I welcome the Senator's comments and I am certain other Senators will wish to contribute on this important aspect of the Bill which has been overlooked in favour of its other provisions. The impact of this section on the marketplace is potentially greater than the other changes in the Bill. I am sure Senators will have examined the recent statistics on housing and noted developments in the voluntary sector, which is growing significantly. The potential for the emergence of a strong sense of community, belonging and pride is significantly greater in areas where there is a strong element of home ownership. People in such neighbourhoods will look after their property. All these positive features play a major role in terms of social integration. Nevertheless, the Government and the financial institutions can do much more. In some countries, for example, mortgages of 50 and 60 years are available to people who could never afford to take out a 20 year mortgage. This allows people to take a longer term view and creates a strong ownership element with all the important benefits this entails.

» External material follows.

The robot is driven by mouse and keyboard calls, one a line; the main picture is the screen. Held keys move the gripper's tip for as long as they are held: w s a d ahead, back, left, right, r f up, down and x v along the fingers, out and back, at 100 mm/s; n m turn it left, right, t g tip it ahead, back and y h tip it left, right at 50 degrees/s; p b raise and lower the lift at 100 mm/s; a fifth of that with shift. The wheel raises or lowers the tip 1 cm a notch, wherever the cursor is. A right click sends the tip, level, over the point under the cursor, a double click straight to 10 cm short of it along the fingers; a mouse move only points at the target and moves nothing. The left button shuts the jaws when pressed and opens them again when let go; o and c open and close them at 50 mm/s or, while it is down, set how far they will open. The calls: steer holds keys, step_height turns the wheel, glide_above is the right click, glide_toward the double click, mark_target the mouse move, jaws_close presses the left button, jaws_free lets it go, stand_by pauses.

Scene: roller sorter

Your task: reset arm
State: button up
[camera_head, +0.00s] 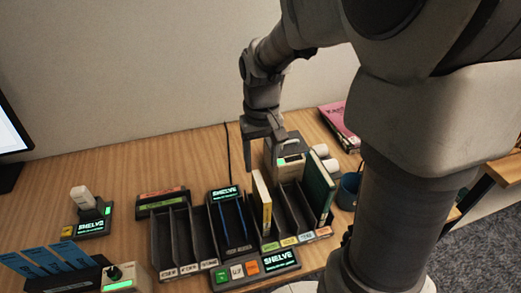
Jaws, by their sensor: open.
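My arm reaches in from the upper right of the head view and bends down toward the desk. My gripper (264,154) points down with its fingers apart, above the back of the black slotted sorter (182,240). I see nothing held between the fingers. The gripper is beside a grey device with a green light (290,165), and in the picture it overlaps part of that device. I cannot tell whether they touch. A thin yellow-edged book (262,204) and a green book (319,187) stand upright in the sorter's right-hand slots.
Green "SHELVE" displays stand behind (225,194) and before (279,260) the sorter. A small display unit (90,223) and blue cards (48,262) are at left. White rolls (322,158), a dark blue cup (348,190) and a pink book (338,122) are at right. Desk (130,170) is clear at back left.

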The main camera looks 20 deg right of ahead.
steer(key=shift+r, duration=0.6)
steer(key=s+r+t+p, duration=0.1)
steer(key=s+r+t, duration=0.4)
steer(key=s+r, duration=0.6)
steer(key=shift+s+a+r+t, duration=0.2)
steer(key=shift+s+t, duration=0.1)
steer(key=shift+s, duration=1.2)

Many of the current voluntary schemes, which are letting schemes under the current law, are extremely successful. They are well managed and the residents share a strong sense of place. Local housing committees also play a significant role and positive work is being done. The voluntary sector has proposed that it be allowed to expand its brief in this area in future. It now wants to get involved in affordable housing and shared ownership schemes. The concept behind such a move is that the sector would retain a significant part of the ownership of a scheme, thus ensuring housing units would not be immediately floated on the market at a high price and the people most in need would not lose out.

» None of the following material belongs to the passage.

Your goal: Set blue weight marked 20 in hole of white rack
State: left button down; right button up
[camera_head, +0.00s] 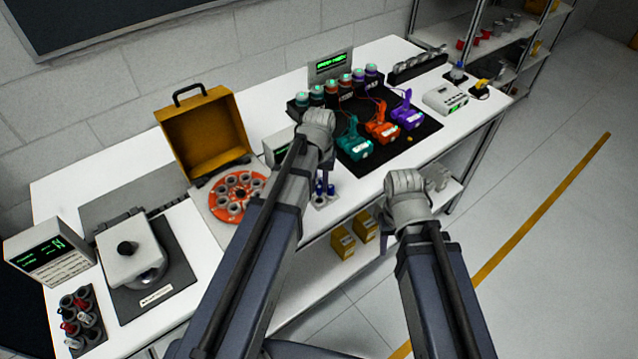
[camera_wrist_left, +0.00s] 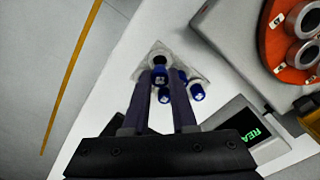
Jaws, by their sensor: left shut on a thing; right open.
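The white rack (camera_wrist_left: 190,68) lies near the front edge of the white table, with a dark open hole at its upper left in the left wrist view. It shows small in the head view (camera_head: 319,203). My left gripper (camera_wrist_left: 160,78) points down over the rack, shut on a blue weight (camera_wrist_left: 164,95) with a pale label, too small to read. Whether this weight is touching the rack cannot be told. Other blue weights (camera_wrist_left: 196,92) stand beside the fingers at the rack. My right gripper (camera_head: 408,195) is open, off the table's front edge; its fingers are mostly hidden.
An orange round carousel (camera_head: 238,192) with grey rings is left of the rack, before an open yellow case (camera_head: 205,135). A small display box (camera_head: 279,148) stands behind the rack. A black mat (camera_head: 385,150) with colored servo arms is to the right.

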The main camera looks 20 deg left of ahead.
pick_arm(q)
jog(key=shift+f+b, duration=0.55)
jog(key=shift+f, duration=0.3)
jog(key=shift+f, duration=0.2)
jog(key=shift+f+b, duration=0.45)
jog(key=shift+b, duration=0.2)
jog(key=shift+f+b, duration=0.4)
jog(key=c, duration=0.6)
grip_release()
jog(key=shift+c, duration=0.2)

I have welcomed the approach of the voluntary housing groups. If we do the right things moving forward, and given the possibility this holds, maybe we could expand it further in other areas directly with local authorities to see if we could get a better mix of housing ownership. The figures indicate that sector is growing quite substantially.
This is a fundamental part of the Bill which perhaps, given the other more polarising issues, has been somewhat overlooked. I see this as a huge and equally significant part of the Bill, as the Senator does, if I am judging it correctly.
I agree with Senator O'Meara and the Minister. The voluntary housing organisations have been extremely active in meeting special category needs and in looking after the housing needs of the disabled and elderly in our society. It is important we harness the voluntary housing organisations' efforts to meet the more general housing needs of those on local authority housing waiting lists. Perhaps the Minister will try to facilitate them in this area. It would be beneficial to extend the role of the voluntary housing organisations and to harness their efforts.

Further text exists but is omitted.